LAS VEGAS - To kick off Industry Week, Advanstar Automotive Group's Editorial Director Larry Silvey sat down with Jose Maria Alapont, the president, CEO and director of Federal-Mogul Corp., one of the most influential companies in today's aftermarket and OEM industries. Alapont discusses how the recession has affected the manufacturing powerhouse, and what lies ahead in this competitive global economy.
Jose Maria Alapont: Federal-Mogul began a comprehensive restructuring program anticipating the market downturn in the third quarter of 2008. We decided to restructure our company to implement a variable cost company strategy to align our entire cost base to the lower customer demand caused by the market downturn, while maintaining our drive for leading technology and innovation. The variable cost company strategy has allowed us to restructure to operate profitably in the second quarter and third quarter of 2009 and we are now well positioned to take advantage of any demand increases that come as the recovery of the markets strengthen.

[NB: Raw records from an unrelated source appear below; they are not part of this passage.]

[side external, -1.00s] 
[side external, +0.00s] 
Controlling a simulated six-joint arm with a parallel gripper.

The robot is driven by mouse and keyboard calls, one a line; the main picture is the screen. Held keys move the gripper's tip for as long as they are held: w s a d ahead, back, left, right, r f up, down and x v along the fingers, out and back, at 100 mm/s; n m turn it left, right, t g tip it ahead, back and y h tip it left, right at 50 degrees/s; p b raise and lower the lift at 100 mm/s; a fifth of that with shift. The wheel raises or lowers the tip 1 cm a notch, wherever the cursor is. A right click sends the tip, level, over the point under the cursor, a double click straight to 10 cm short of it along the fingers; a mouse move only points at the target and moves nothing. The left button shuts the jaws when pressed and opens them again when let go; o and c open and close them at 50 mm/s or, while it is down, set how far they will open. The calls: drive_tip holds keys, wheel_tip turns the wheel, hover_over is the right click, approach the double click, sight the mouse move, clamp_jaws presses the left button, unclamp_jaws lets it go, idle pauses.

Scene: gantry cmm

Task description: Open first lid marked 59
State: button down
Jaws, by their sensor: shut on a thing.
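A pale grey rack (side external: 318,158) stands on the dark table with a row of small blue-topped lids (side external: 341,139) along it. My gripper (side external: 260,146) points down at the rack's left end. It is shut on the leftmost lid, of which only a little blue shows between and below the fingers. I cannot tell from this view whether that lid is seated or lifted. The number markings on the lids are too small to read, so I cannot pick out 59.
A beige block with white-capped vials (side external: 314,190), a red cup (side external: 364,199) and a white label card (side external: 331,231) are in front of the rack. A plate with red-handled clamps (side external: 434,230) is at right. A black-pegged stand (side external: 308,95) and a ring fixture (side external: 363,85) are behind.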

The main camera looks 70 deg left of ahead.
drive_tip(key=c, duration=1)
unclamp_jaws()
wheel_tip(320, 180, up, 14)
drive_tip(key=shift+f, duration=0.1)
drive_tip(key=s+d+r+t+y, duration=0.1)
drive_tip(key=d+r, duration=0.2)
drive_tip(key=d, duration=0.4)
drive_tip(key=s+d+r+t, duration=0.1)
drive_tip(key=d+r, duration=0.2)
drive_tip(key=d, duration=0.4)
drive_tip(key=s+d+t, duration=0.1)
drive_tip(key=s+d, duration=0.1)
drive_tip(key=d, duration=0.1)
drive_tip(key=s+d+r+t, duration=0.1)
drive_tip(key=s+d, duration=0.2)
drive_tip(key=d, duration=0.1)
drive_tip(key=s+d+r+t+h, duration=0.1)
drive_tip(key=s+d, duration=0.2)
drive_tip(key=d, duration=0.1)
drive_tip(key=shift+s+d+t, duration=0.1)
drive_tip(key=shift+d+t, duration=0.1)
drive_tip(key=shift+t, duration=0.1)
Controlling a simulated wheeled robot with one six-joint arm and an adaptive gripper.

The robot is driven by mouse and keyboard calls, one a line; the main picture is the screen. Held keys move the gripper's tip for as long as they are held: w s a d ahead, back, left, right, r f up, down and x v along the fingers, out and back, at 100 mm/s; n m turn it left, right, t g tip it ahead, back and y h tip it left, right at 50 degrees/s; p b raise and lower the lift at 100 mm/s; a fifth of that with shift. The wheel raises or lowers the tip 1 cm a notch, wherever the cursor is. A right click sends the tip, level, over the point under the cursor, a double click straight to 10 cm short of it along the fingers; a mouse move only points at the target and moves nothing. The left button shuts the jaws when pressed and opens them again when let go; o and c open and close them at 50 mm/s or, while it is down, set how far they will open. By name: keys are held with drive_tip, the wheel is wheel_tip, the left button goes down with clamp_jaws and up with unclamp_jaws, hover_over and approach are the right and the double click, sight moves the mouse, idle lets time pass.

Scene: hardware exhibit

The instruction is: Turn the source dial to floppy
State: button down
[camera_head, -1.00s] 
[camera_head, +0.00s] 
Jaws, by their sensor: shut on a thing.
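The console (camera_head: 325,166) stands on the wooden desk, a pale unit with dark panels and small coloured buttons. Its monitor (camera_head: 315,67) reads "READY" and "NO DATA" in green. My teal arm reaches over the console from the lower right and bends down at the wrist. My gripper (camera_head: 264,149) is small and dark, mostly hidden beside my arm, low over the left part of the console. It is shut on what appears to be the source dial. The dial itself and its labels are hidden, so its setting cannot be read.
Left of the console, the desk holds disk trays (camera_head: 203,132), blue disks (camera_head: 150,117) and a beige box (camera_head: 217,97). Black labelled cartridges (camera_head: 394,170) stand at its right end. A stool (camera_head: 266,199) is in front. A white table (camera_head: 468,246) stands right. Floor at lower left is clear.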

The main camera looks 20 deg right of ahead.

Our aftermarket business has helped offset the impact of the OE market decline. This is one of the main strengths of the Federal-Mogul business structure. We have seen a shift in the aftermarket in product mix as customers are purchasing more accessories or DIY products or deferring repairs due to the difficult market/financial environment. We expect demand for significant repairs and fleet repairs to strengthen the longer we face economic challenges as customers are keeping vehicles longer.
Federal-Mogul has an excellent balance between revenue derived from the OE and Aftermarket segments, with about 60 percent OE and 40 percent aftermarket. This balance, combined with our geographic and product portfolio diversity has helped the company to offset the global market decline and combined with our restructuring, to realize strong financial performance and cash flow, even at the lower sales level of the current market.
LS: With continued consolidation of the industry, do you anticipate that there will be acquisition opportunities? If so, what kinds and in what markets…and when? If not, why don’t you think so?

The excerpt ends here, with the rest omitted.